--- THE RECORDS ---
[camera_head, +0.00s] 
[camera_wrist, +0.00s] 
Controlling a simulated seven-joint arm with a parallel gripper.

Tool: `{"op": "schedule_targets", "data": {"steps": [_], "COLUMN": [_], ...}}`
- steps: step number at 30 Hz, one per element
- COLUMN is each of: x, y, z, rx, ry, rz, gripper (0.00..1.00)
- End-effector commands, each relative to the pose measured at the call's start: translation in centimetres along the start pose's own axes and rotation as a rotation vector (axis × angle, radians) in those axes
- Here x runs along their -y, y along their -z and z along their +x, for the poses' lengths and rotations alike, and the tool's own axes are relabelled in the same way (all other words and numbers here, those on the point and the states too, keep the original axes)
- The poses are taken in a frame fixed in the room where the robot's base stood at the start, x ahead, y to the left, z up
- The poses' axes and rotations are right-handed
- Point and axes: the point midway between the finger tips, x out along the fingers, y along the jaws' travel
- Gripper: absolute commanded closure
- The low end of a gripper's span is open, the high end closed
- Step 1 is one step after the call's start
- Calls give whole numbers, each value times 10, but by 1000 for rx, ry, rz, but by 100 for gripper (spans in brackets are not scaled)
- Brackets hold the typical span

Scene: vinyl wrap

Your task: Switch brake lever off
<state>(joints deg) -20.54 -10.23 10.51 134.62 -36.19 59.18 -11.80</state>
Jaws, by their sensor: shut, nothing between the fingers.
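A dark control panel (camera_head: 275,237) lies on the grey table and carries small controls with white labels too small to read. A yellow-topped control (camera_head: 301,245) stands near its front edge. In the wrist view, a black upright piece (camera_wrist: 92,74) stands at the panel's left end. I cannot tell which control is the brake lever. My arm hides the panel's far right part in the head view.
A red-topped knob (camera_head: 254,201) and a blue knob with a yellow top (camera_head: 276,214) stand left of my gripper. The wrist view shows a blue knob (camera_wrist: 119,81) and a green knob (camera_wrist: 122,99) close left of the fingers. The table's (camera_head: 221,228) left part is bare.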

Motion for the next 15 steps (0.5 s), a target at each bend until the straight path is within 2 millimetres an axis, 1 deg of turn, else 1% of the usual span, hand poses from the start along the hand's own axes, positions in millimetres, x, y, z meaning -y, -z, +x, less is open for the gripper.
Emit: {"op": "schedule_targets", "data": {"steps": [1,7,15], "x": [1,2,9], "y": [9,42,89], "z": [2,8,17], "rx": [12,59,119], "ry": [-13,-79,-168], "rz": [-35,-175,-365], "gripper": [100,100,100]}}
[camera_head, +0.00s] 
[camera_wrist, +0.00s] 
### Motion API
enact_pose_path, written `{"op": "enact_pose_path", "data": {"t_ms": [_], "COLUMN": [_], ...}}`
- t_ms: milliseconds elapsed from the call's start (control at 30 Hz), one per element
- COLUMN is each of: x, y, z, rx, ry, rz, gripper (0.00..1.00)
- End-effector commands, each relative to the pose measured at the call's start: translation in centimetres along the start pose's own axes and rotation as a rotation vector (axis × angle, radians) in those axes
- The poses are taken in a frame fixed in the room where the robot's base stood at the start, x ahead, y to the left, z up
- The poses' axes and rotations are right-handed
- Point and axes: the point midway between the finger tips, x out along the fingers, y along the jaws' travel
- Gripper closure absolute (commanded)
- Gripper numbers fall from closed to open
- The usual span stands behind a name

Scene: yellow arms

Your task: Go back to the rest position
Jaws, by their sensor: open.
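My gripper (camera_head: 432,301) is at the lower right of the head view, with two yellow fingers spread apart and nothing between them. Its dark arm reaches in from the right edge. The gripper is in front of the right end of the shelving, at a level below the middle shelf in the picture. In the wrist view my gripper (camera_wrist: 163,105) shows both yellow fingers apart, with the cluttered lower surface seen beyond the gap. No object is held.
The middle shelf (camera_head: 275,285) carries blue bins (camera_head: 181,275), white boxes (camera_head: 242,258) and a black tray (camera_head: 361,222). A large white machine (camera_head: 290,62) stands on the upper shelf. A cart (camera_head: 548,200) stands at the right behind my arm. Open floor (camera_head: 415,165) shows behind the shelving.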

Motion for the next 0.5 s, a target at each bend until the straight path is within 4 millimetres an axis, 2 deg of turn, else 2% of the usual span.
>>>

--- WHAT IS ASKED ---
Write the data out again in full and exactly.

--- REPLY ---
[camera_head, +0.00s] 
[camera_wrist, +0.00s] 
Controlling a simulated seven-joint arm with a parallel gripper.

Tool: `{"op": "schedule_targets", "data": {"steps": [_], "COLUMN": [_], ...}}`
- steps: step number at 30 Hz, one per element
- COLUMN is each of: x, y, z, rx, ry, rz, gripper (0.00..1.00)
- End-effector commands, each relative to the pose measured at the call's start: translation in centimetres along the start pose's own axes and rotation as a rotation vector (axis × angle, radians) in those axes
- Here x runs along their -y, y along their -z and z along their +x, for the poses' lengths and rotations alike, and the tool's own axes are relabelled in the same way (all other words and numbers here, those on the point and the states too, keep the original axes)
- The poses are taken in a frame fixed in the room where the robot's base stood at the start, x ahead, y to the left, z up
- The poses' axes and rotations are right-handed
- Point and axes: the point midway between the finger tips, x out along the fingers, y along the jaws' travel
- Gripper: absolute commanded closure
- The low end of a gripper's span is open, the high end closed
- Step 1 is one step after the call's start
- Calls give whole numbers, each value times 10, but by 1000 for rx, ry, rz, but by 100 for gripper (spans in brackets are not scaled)
- Brackets hold the typical span

Scene: vinyl wrap

Your task: Switch brake lever off
<state>(joints deg) -20.54 -10.23 10.51 134.62 -36.19 59.18 -11.80</state>
Jaws, by their sensor: shut, nothing between the fingers.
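A dark control panel (camera_head: 275,237) lies on the grey table and carries small controls with white labels too small to read. A yellow-topped control (camera_head: 301,245) stands near its front edge. In the wrist view, a black upright piece (camera_wrist: 92,74) stands at the panel's left end. I cannot tell which control is the brake lever. My arm hides the panel's far right part in the head view.
A red-topped knob (camera_head: 254,201) and a blue knob with a yellow top (camera_head: 276,214) stand left of my gripper. The wrist view shows a blue knob (camera_wrist: 119,81) and a green knob (camera_wrist: 122,99) close left of the fingers. The table's (camera_head: 221,228) left part is bare.

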Motion for the next 15 steps (0.5 s), a target at each bend until the straight path is within 2 millimetres an axis, 1 deg of turn, else 1% of the usual span, hand poses from the start along the hand's own axes, positions in millimetres, x, y, z meaning -y, -z, +x, less is open for the gripper.
Emit: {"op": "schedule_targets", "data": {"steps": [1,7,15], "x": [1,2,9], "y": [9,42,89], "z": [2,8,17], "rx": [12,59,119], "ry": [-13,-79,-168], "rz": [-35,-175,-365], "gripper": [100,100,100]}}
[camera_head, +0.00s] 
[camera_wrist, +0.00s] 
### Motion API
enact_pose_path, written `{"op": "enact_pose_path", "data": {"t_ms": [_], "COLUMN": [_], ...}}`
- t_ms: milliseconds elapsed from the call's start (control at 30 Hz), one per element
- COLUMN is each of: x, y, z, rx, ry, rz, gripper (0.00..1.00)
- End-effector commands, each relative to the pose measured at the call's start: translation in centimetres along the start pose's own axes and rotation as a rotation vector (axis × angle, radians) in those axes
- The poses are taken in a frame fixed in the room where the robot's base stood at the start, x ahead, y to the left, z up
- The poses' axes and rotations are right-handed
- Point and axes: the point midway between the finger tips, x out along the fingers, y along the jaws' travel
- Gripper closure absolute (commanded)
- Gripper numbers fall from closed to open
- The usual span stands behind a name

Scene: yellow arms

Your task: Go back to the rest position
Jaws, by their sensor: open.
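My gripper (camera_head: 432,301) is at the lower right of the head view, with two yellow fingers spread apart and nothing between them. Its dark arm reaches in from the right edge. The gripper is in front of the right end of the shelving, at a level below the middle shelf in the picture. In the wrist view my gripper (camera_wrist: 163,105) shows both yellow fingers apart, with the cluttered lower surface seen beyond the gap. No object is held.
The middle shelf (camera_head: 275,285) carries blue bins (camera_head: 181,275), white boxes (camera_head: 242,258) and a black tray (camera_head: 361,222). A large white machine (camera_head: 290,62) stands on the upper shelf. A cart (camera_head: 548,200) stands at the right behind my arm. Open floor (camera_head: 415,165) shows behind the shelving.

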Motion for the next 0.5 s, a target at each bend until the straight path is within 4 millimetres an axis, 2 deg of turn, else 2% of the usual span.
>>>

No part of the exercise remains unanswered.